An email arrived recently, and staring at the sender's unfamiliar name, it finally registered that it was from John King, aka the guy over there, to the right of my column. He wrote to congratulate me for getting fired from all of those horrible jobs. "Good work," he proclaimed.

This intrigued me, so by all means we had to "meet for a beer," because unless you're "meeting for coffee," this is the only alternative. Proficient in blunders and chaotic mishaps, I suggested the opposite type of venue from what I normally would have craved: I chose a sports bar.

John's a guy, and guys like beer. I emitted selflessness in making sure there was a TV on the premises to boot, but I'd make certain we were sitting outside, so we couldn't see it.
Never underestimate a woman's thought process. Heavenly thunder, it rained, so we nixed the outdoor sports bar theme, darn it.


We decided on the Broad Ripple Brew Pub, and I like it there; they play good music. The waiter took our order and I heard myself internally coaching, "Beer, order a beer," but what released was, "John, here's the thing about me: It's a brew pub and I'm ordering wine."

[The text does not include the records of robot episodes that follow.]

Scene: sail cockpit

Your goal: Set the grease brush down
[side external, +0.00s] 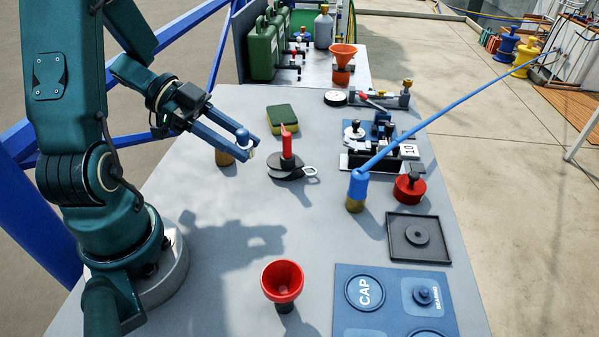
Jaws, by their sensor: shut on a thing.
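My gripper (246,145) is at the left of the grey table, with its two blue fingers pointing right. It is shut on a small thing with a rounded blue top (242,134), which I take to be the grease brush. The fingers hide most of it, and its bristles cannot be made out. A tan cylindrical piece (224,158) shows just below the fingers. I cannot tell whether it is part of the held thing or stands on the table.
A black block with a red upright pin (287,144) stands right of my gripper, and a green-yellow sponge (282,119) lies behind. A red funnel (283,279) stands in front. A blue-topped tan piece (356,191) meets a long blue rod. Bare table (200,205) lies below my gripper.

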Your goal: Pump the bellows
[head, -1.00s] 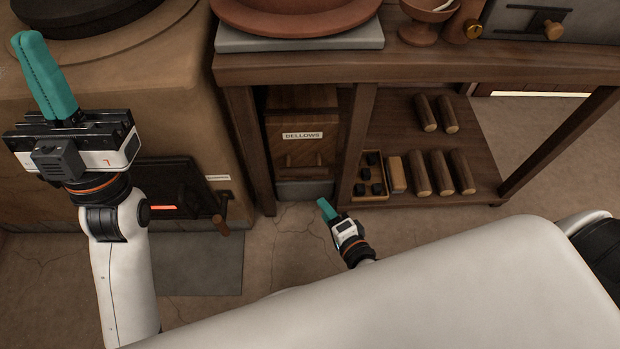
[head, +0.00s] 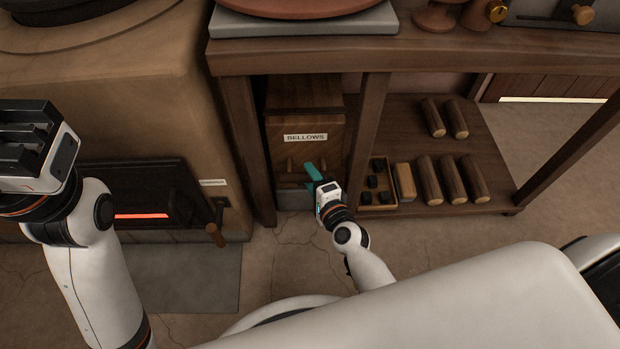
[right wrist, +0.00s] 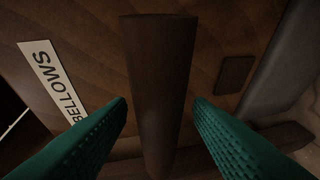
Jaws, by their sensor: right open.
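The bellows (head: 306,105) is a brown wooden box under the bench, with a white BELLOWS label (head: 305,138) on its front. My right gripper (head: 312,170) is at the lower front of the box, by its wooden handle. In the right wrist view the dark brown handle (right wrist: 160,75) stands between my two teal fingers, which are open with a gap on each side. The label (right wrist: 52,85) shows there too, turned on its side. My left gripper's body (head: 30,145) is at the left edge of the head view; its fingers are not visible.
A bench leg (head: 362,140) stands just right of the bellows. Beyond it a low shelf (head: 400,125) holds several logs, a tan block (head: 405,182) and a small box of dark lumps (head: 378,205). A stove with a glowing slot (head: 140,216) is at the left.

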He looked at the waiter, saying, "I don't know her, have never seen her before in my life." Except for a bad full-time job, recently exiting a relationship and living in the Castleton area, John seemed to lead a charmed life.

I instantly took an older sibling stance, cursing anyone who might attempt breaking his heart or cutting him off in heavy traffic. I was almost comfortable enough to push back an AWOL strand of hair from his forehead with my own spit.

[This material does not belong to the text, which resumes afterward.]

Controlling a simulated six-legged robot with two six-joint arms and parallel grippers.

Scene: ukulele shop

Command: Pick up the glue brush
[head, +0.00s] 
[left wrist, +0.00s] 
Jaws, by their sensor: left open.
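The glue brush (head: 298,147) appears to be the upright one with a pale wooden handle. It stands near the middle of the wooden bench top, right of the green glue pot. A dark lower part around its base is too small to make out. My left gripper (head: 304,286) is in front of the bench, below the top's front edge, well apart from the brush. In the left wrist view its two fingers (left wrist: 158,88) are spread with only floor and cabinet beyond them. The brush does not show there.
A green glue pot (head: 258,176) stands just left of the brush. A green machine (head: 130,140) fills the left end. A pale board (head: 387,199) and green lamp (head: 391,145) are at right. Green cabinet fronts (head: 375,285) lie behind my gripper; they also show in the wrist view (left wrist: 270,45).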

That might have been the wine talking.

John is wildly confident, witty and bright; troubles probably roll off his laptop. He could make dead houseplants return to life, could make a dried-up Bic pen work again. We sat and shared life stories long enough for me to eat twice the amount he did, and drink two parts wine and two parts water. My bladder was summoning me to the facilities, but seeing the magician nearing our table, John and I (both out of cash to tip him) jumped from our seats and ventured the Monon Trail.

Briefly.

By the first bridge I said, "Well, it's been lovely, but I really have to go to the bathroom."
Such tact and delivery! A great first impression! With kind words between fellow columnists, we parted.